* **DESCRIPTION OF THE TASK**
Gather all lines in the entries below that include the word "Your".

* **SUPPLIED RECORDS**

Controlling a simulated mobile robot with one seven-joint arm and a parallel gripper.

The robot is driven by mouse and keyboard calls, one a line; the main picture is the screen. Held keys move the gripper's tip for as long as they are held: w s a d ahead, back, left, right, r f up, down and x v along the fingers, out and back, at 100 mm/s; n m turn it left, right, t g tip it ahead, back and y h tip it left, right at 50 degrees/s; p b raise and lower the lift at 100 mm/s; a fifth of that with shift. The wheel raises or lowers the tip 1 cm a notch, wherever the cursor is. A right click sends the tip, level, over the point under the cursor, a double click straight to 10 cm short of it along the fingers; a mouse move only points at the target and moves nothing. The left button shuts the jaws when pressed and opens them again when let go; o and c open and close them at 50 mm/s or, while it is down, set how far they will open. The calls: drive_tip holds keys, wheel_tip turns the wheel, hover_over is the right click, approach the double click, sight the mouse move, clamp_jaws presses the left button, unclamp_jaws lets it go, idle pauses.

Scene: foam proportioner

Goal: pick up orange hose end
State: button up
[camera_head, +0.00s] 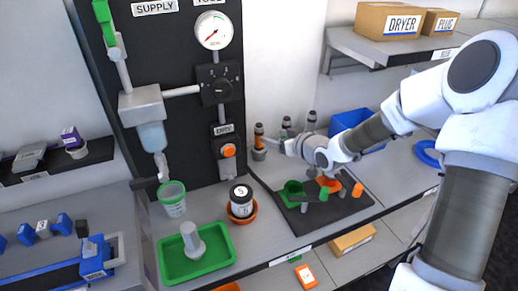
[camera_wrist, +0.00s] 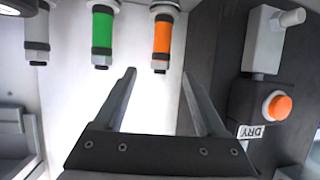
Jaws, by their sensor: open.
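The orange hose end (camera_wrist: 162,38) hangs in the wrist view with dark bands and a metal tip, just beyond my gripper's fingertips. In the head view the orange hose end (camera_head: 259,130) stands by the wall, right of the black panel. My gripper (camera_wrist: 160,75) is open and empty, and its two fingers point toward the orange hose end without visibly touching it. In the head view my gripper (camera_head: 282,147) is small and close to the right of the hose end. A green hose end (camera_wrist: 102,37) and a grey one (camera_wrist: 37,35) are beside it.
The black panel (camera_head: 168,100) carries a DRY box with an orange button (camera_wrist: 280,106), close to the right finger in the wrist view. A dark mat (camera_head: 343,208) with a green cup and orange parts lies below my arm. A shelf with boxes (camera_head: 389,21) is at upper right.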

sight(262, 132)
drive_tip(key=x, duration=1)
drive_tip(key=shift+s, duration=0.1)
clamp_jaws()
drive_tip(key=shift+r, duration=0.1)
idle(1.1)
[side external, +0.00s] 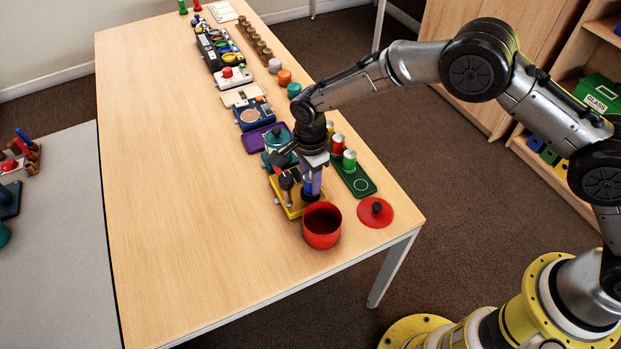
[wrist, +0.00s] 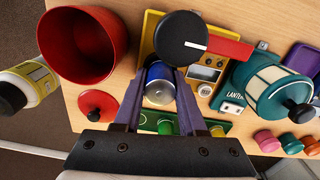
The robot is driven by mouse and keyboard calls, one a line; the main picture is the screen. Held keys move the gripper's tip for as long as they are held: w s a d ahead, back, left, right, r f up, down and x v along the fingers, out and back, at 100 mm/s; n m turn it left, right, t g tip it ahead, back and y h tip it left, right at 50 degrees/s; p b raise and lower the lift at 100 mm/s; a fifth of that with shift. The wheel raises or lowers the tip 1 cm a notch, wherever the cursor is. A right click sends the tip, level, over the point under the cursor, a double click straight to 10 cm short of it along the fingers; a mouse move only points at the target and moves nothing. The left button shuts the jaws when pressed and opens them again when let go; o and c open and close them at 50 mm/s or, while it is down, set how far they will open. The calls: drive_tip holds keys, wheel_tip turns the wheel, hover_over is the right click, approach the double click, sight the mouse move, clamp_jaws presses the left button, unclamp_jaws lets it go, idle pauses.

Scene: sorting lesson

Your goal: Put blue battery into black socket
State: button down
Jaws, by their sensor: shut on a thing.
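My gripper (wrist: 163,80) has its two purple fingers shut on a blue battery (wrist: 159,74), one finger on each side. In the wrist view the battery shows its silvery end, beside the yellow device (wrist: 222,40) with a black knob and red lever. In the side view my gripper (side external: 313,170) points down over the table at that yellow device (side external: 293,212).
A red pot (side external: 322,228) stands close in front, with its red lid (side external: 376,213) to the right. A green tray (side external: 362,187) with several batteries is at the right. A teal lantern (wrist: 280,85) stands beside the device. The table's left side is clear.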

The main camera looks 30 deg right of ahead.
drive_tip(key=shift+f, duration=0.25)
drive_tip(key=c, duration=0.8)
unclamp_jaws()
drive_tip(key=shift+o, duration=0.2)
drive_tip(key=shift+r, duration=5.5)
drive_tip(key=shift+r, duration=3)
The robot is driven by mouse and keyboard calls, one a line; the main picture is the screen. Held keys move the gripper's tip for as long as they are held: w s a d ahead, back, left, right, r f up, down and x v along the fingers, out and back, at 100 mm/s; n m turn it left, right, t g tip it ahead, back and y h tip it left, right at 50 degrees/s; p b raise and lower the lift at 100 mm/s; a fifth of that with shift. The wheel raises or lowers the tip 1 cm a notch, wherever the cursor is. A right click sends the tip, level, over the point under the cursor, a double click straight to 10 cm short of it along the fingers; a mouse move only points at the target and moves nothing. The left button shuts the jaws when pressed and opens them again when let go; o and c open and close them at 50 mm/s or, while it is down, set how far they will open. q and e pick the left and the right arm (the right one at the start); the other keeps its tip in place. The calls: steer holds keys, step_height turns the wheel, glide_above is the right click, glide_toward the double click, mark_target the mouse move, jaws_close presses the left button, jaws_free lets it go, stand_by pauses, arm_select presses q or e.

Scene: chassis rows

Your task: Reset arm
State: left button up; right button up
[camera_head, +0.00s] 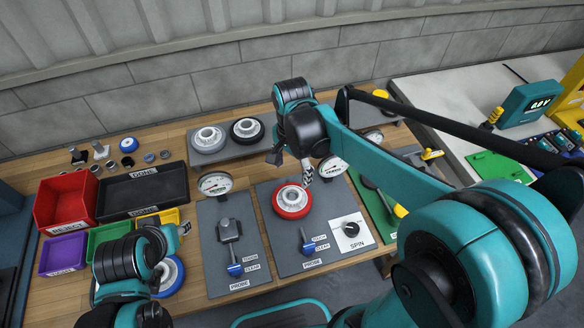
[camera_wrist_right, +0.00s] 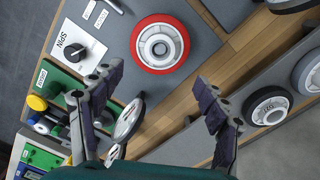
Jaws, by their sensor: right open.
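My right arm reaches in from the right in the head view. Its right gripper (camera_head: 291,164) hangs above the back of the middle station, behind the red-rimmed wheel (camera_head: 292,201). In the right wrist view the right gripper (camera_wrist_right: 158,106) has its fingers wide apart, with nothing held. The red-rimmed wheel (camera_wrist_right: 160,44) lies beyond the fingertips, apart from them. My left arm is folded at the lower left in the head view. Its gripper end (camera_head: 182,230) is small and partly hidden, so its fingers cannot be made out.
A dial gauge (camera_head: 215,184) stands left of the right gripper, another (camera_head: 332,167) close to its right. A grey plate (camera_head: 226,146) with two wheels is behind. Red (camera_head: 66,204) and black (camera_head: 142,190) bins are at left. A blue wheel (camera_head: 171,276) is beside my left arm.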

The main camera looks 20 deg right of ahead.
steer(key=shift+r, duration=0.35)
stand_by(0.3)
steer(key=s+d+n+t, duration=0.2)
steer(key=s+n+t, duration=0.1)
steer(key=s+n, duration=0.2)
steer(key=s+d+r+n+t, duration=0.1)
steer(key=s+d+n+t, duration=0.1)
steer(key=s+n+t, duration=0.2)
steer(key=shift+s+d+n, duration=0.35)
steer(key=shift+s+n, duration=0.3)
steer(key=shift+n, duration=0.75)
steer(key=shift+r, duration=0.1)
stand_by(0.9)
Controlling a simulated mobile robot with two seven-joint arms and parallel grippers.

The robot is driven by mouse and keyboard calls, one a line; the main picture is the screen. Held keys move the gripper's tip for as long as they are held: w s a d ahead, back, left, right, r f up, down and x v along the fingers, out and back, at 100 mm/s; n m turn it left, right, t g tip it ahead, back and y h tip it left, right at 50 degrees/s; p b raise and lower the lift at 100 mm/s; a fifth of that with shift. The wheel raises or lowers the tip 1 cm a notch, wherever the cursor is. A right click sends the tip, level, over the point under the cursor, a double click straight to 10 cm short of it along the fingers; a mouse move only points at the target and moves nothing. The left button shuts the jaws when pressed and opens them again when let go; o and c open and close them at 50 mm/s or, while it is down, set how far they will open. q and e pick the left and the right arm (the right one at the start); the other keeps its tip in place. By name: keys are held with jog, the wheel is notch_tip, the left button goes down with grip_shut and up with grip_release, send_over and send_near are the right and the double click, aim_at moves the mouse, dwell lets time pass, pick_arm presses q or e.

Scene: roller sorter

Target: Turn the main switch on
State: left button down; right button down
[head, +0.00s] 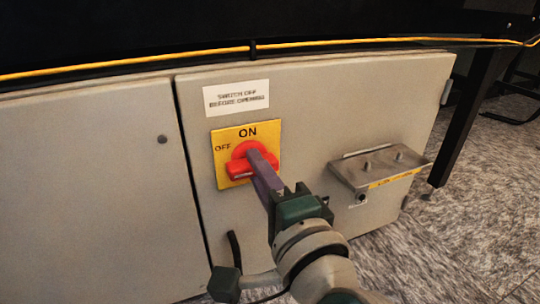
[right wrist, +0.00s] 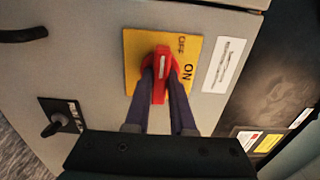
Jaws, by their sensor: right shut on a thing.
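The main switch is a red rotary handle (head: 238,168) on a yellow plate (head: 222,140) on the grey cabinet door. The plate reads OFF at the left and ON at the top in the head view. The handle lies crosswise, its white-marked end toward the OFF side. My right gripper (head: 256,160) is shut on the handle, hiding part of it. In the right wrist view the two fingers of my right gripper (right wrist: 162,88) sit on either side of the red handle (right wrist: 161,66). My left gripper is not in view.
A white warning label (head: 236,97) is above the switch. A metal bracket (head: 380,165) juts out at the right. A black door handle (head: 234,250) is below. A black knob (right wrist: 57,124) shows in the right wrist view. A yellow cable (head: 140,63) runs along the top.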

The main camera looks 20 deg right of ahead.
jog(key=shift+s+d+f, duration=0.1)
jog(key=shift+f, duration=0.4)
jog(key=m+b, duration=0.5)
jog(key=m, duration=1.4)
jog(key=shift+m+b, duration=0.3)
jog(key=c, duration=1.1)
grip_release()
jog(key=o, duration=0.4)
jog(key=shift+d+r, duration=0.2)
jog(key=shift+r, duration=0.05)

* **RESPONSE TO THE TASK**
Your goal: Put blue battery into black socket
Your task: Reset arm

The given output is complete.